For all these reasons, it is nice if you can actually white list extensions that are required for your application.

As a first step, enumerate what file extensions are in use on your site (I am assuming that "/srv/www/html" is the document root):

find /srv/www/html -type f | sort | sed 's/.*\.//' | sort | uniq -c | sort -n

     19 html~
     20 css
     20 pdf
     23 js
     50 gif
     93 html
    737 png
   3012 jpg

As you see in the abbreviated output above, most of the extensions are what you would expect from a normal web server. We also got a few Emacs backup HTML files (html~). 

We will set up a simple text file "goodext.txt" with a list of all allowed extensions. This file will then help us create the Apache configuration, and we can use it for other configuration files as well (anybody knows how to do this well in mod_security?) . The output of the command above can be used to get us started, but of course, we have to remove extensions we don't want to see.

find . -type f | sort | sed 's/.*\.//' | sort -u > ~/goodext.txt

Next, let's run a script to delete all the files that do not match these extensions. I posted a script that I have used in the past on GitHub.

The script does use the "goodext.txt" file we created above. The first couple lines can be used to configure it. Of course, run it in "debug" mode first, to see what files will be deleted, and make a backup of your site first!

Next, we create an Apache configuration file. Currently, the script only works for Apache 2.2. Apache 2.4 changed the syntax somewhat, and I need to test if the order of the directives needs to change. Include it as part of the Directory section of the configuration file:

Order allow,deny
Allow from all 
Include www.goodext     

(I don't name the extension file ".conf" so it will not be included automatically but only in this one specific spot).

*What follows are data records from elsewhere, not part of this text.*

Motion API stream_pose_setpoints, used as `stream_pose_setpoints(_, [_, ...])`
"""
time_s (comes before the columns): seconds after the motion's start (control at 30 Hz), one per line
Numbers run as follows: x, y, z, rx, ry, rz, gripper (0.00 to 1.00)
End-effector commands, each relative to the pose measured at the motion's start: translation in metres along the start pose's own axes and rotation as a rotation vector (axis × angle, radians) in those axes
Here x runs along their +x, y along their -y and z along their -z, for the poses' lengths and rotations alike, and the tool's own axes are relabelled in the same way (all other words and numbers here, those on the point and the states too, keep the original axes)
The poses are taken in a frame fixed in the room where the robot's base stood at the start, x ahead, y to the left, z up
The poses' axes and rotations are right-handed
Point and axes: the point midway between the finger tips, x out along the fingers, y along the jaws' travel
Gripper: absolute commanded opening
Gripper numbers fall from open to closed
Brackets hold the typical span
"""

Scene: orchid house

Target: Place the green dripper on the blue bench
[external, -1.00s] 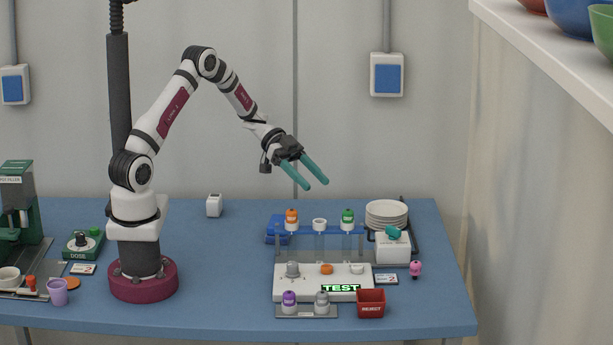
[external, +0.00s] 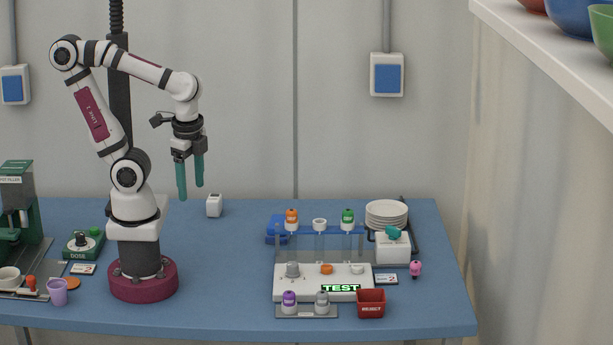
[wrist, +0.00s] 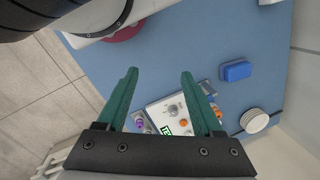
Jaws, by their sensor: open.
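The green dripper (external: 347,217) looks like a green-capped piece standing upright at the right end of a clear rack (external: 320,238) on the blue bench (external: 215,265). An orange-capped piece (external: 292,217) and a white-topped one (external: 320,224) stand in the same rack. My gripper (external: 191,192) is open and empty. It hangs pointing down above the back of the bench, well left of the rack. In the wrist view my gripper (wrist: 159,73) shows its two teal fingers apart with nothing between them; they partly hide the rack area.
A white TEST block (external: 322,283) stands before the rack, with purple and grey pieces on a tray in front. A red REJECT bin (external: 371,304), white box (external: 393,248) and plate stack (external: 386,213) are at right. The bench between my base and the rack is clear.

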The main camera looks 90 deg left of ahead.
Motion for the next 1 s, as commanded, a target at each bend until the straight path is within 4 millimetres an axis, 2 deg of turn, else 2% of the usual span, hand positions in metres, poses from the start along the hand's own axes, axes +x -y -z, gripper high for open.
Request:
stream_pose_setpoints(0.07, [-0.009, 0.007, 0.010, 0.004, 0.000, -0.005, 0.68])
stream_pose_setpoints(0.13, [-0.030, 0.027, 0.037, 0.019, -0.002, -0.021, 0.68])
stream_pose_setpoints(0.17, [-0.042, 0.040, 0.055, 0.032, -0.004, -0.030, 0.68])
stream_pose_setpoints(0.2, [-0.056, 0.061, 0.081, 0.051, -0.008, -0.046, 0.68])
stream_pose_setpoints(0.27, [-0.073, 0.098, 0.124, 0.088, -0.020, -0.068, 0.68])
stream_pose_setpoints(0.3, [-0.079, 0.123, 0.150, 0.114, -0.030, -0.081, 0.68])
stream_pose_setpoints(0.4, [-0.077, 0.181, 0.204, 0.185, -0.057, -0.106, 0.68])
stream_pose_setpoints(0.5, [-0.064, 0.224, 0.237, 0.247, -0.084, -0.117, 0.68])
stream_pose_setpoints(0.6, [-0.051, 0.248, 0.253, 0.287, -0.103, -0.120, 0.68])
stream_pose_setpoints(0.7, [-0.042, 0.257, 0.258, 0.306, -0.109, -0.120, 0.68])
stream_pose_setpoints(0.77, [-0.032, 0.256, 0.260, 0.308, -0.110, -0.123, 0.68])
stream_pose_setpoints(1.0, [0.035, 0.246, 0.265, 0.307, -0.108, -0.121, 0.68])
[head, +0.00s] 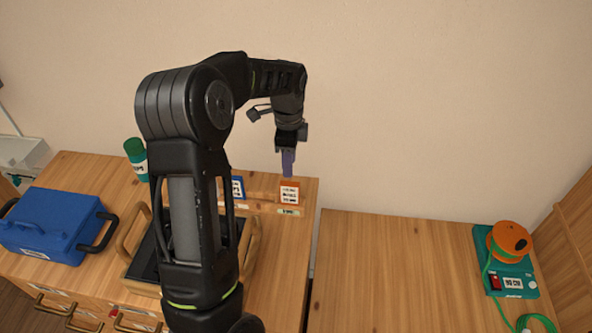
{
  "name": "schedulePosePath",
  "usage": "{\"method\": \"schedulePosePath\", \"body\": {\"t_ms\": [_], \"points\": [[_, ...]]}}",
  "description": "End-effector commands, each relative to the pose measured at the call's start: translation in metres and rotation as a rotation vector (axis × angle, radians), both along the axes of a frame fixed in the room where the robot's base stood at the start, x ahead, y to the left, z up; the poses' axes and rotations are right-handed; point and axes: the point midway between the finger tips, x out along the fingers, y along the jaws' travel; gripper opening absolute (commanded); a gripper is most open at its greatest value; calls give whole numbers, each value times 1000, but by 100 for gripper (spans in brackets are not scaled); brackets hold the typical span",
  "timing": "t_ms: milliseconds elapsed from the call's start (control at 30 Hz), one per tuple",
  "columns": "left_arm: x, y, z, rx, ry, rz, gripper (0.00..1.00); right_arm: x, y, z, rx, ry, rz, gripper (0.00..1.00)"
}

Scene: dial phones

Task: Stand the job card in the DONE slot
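A white card with an orange border and dark print (289,193) stands upright near the back right corner of the left wooden cabinet. A small green-marked label (288,211) is just in front of it; its text is too small to read. A blue-bordered card (237,187) stands to its left, partly hidden by my arm. My left gripper (288,172) points down right above the orange card, its purple fingers ending at about the card's top edge. One finger hides the other, so I cannot tell whether they touch or grip the card. My right gripper is out of view.
A blue toolbox (50,226) and green-capped bottle (136,158) stand at left. A dark tray with wooden handles (145,255) lies behind my arm. The right wooden surface (400,265) is mostly clear, with a teal device carrying an orange reel (510,238) at its right.

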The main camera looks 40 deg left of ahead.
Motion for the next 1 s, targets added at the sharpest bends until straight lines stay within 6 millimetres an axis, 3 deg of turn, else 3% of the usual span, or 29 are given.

The two, rather simple, bash scripts to delete the "bad files" and then create the Apache configuration files, can be found here: https://github.com/jullrich/fixbadwebfiles

Why use a script for this vs. just editing the files manually?

  1. typos
  2. faster if you have multiple servers
  3. there are two kinds of sysadmins: those that script, and those that will be replaced by a script.

Note that the scripts are strictly in the "works for me" state. Any bug reports and comments are welcome (use GitHub for bugs)

---
Johannes B. Ullrich, Ph.D.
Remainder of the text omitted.